=== Collected data ===
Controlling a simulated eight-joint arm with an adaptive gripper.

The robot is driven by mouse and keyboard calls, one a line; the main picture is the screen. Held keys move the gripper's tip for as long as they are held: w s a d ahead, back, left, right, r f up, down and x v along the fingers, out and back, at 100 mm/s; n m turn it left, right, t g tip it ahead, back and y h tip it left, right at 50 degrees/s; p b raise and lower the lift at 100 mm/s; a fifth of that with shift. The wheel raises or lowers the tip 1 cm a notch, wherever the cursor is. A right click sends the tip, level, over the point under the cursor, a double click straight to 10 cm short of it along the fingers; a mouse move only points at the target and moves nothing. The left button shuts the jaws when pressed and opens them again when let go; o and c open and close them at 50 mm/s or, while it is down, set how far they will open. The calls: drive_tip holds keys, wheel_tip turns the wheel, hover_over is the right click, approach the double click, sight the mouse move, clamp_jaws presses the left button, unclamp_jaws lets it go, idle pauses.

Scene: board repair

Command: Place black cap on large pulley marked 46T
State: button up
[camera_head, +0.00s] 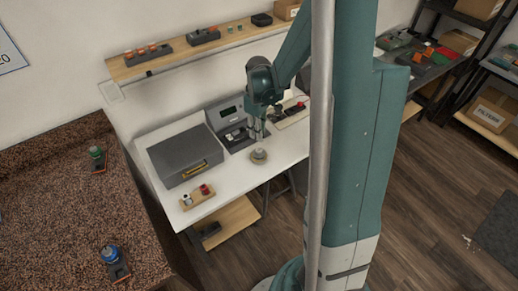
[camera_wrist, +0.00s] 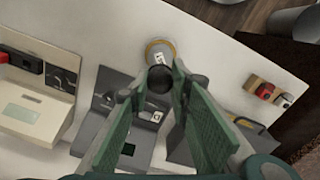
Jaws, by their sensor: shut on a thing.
===
*Given instruction*. Locate and copy each line in the data above that includes the word "button".

*Response to this exercise*.
The robot is driven by mouse and keyboard calls, one a line; the main picture is the screen. Held keys move the gripper's tip for as long as they are held: w s a d ahead, back, left, right, r f up, down and x v along the fingers, out and back, at 100 mm/s; n m turn it left, right, t g tip it ahead, back and y h tip it left, right at 50 degrees/s; p b raise and lower the lift at 100 mm/s; a fifth of that with shift. The wheel raises or lowers the tip 1 cm a notch, wherever the cursor is. A right click sends the tip, level, over the point under the cursor, a double click straight to 10 cm short of it along the fingers; a mouse move only points at the target and moves nothing. The left button shuts the jaws when pressed and opens them again when let go; o and c open and close them at 50 mm/s or, while it is down, set how far they will open. The calls: drive_tip holds keys, wheel_tip turns the wheel, hover_over is the right click, approach the double click, sight the mouse move, clamp_jaws presses the left button, unclamp_jaws lets it go, idle pauses.
State: button up

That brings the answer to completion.